Photographer Mila Lowe honors everything within the borders of her pictures. Her attention to detail is her paintbrush. In her work, once ordinary things — a scarf, an earring, a wisp of hair in the wind — are endowed with new vitality.

For her exhibit Local Immigrants, this attention to detail is beautifully applied to showcase the international cultures represented on the Vineyard.

The closing reception for the exhibit at the Oak Buffs library was not cancelled on Saturday despite hurricane force winds, flooding and power outages across the Island the night before. The photographer, two of her subjects and the curator of the exhibit arrived at the library promptly at 2 p.m. to speak on a panel about the art. They (along with a reporter and photographer from the Vineyard Gazette) ended up being the only people to make the trip for the event.

Mila Lowe discusses her photography at the Oak Bluffs Library. The exhibit will continue for the month of March at the regional high school. — Jeanna Shepard

The show opened last summer at the Martha’s Vineyard museum. There, each portrait was accompanied by audio from interviews with each subject. Since then, the photographs have toured the Island, going first to the Chilmark Library, then to Oak Bluffs. For the month of March the exhibit will be located in the library at the regional high school.

Ms. Lowe, who is originally from Moldova, and her subjects, Martin Boris Takam and Serdar Mommadov, ignored the table set up for the panel discussion and formed a circle of chairs. They quickly fell into an easy conversation with Anna Barber, the exhibit curator, and it began to seem like this was the way it should have been all along.

“It’s a gathering,” said Ms. Lowe, laughing. “In a warm space with electricity.”

She and Mr. Mommadov had both lost power the night before.

“You actually have to sit down and talk to people when the electricity goes off,” said Mr. Mommadov.

They compared Island weather to other places they’d lived in the world. Mr. Takam is originally from Cameroon, where there’s a dry season and a rainy season, but he’s also lived in Russia and in Texas.

Martin Boris Takam is originally from Camaroon. — Jeanna Shepard

“We have a lot of mountains and green vegetation, and even in the summer you don’t feel the heat that you do when you’re in Houston,” he said.

Mr. Mommadov remembered when spring arrived in Turkmenistan. “We would go to the desert because we get tulips in the spring in the desert, and it’s surreal. Desert and tulips.”

Mr. Mommadov works part-time for a nonprofit organization translating public health information into Turkmen. This is his second winter on the Island, but he has worked in the kitchen at Back Door Donuts during the summer for the past seven years.

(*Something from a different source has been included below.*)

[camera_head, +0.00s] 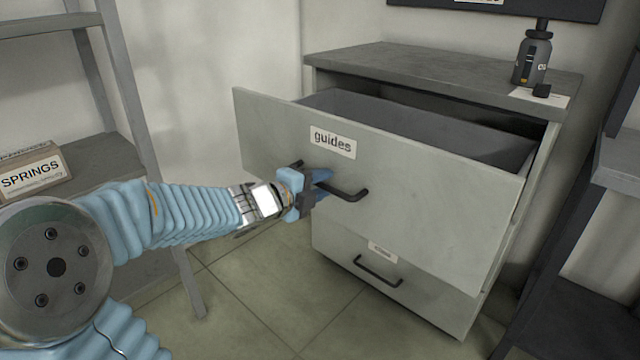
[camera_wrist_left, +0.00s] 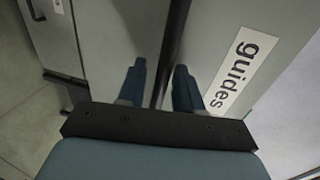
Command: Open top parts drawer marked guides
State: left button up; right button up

“We get two or three [people] from different countries every year. Of course I studied international relations, so I get to practice diplomacy,” he joked.

In Ms. Lowe’s portraits, her subjects wear clothing from their countries of origin. Mr. Takam wears a brightly colored tunic in his portrait.

“I love culture, so wherever I am, if I’m in a great mood I just wear my cultural clothing,” he said. “In summertime people will start asking me questions and all that. It’s normal where I come from, but here it’s exotic.”

Americans’ clothing choices were strange to Mr. Mommadov at first, too.

“When I came the first time for exchange, I saw people in, like, pajamas in Walmart,” he said.

In his portrait, Mr. Mommadov wears an embroidered, red jacket and a silkme telpek, a Turkmen hat made of long sheep’s wool. Ms. Lowe placed him on a stone wall with sheep grazing in the background. “I keep learning about my own culture as I grow up,” he said. “The hat would protect from the sun and keep your head cool.”

All Ms. Lowe’s photographs in the exhibit use natural light, lending a sense of ease and belonging. Many of them are set against iconic outdoor landscapes on the Vineyard: a lighthouse, a docked fishing boat.

Mr. Takam said he loves having the opportunity to share his culture by wearing clothes from his country around the Island.

“They give me a chance to tell [people] something about what they don’t know,” he said. “And I’m always pleased to share.”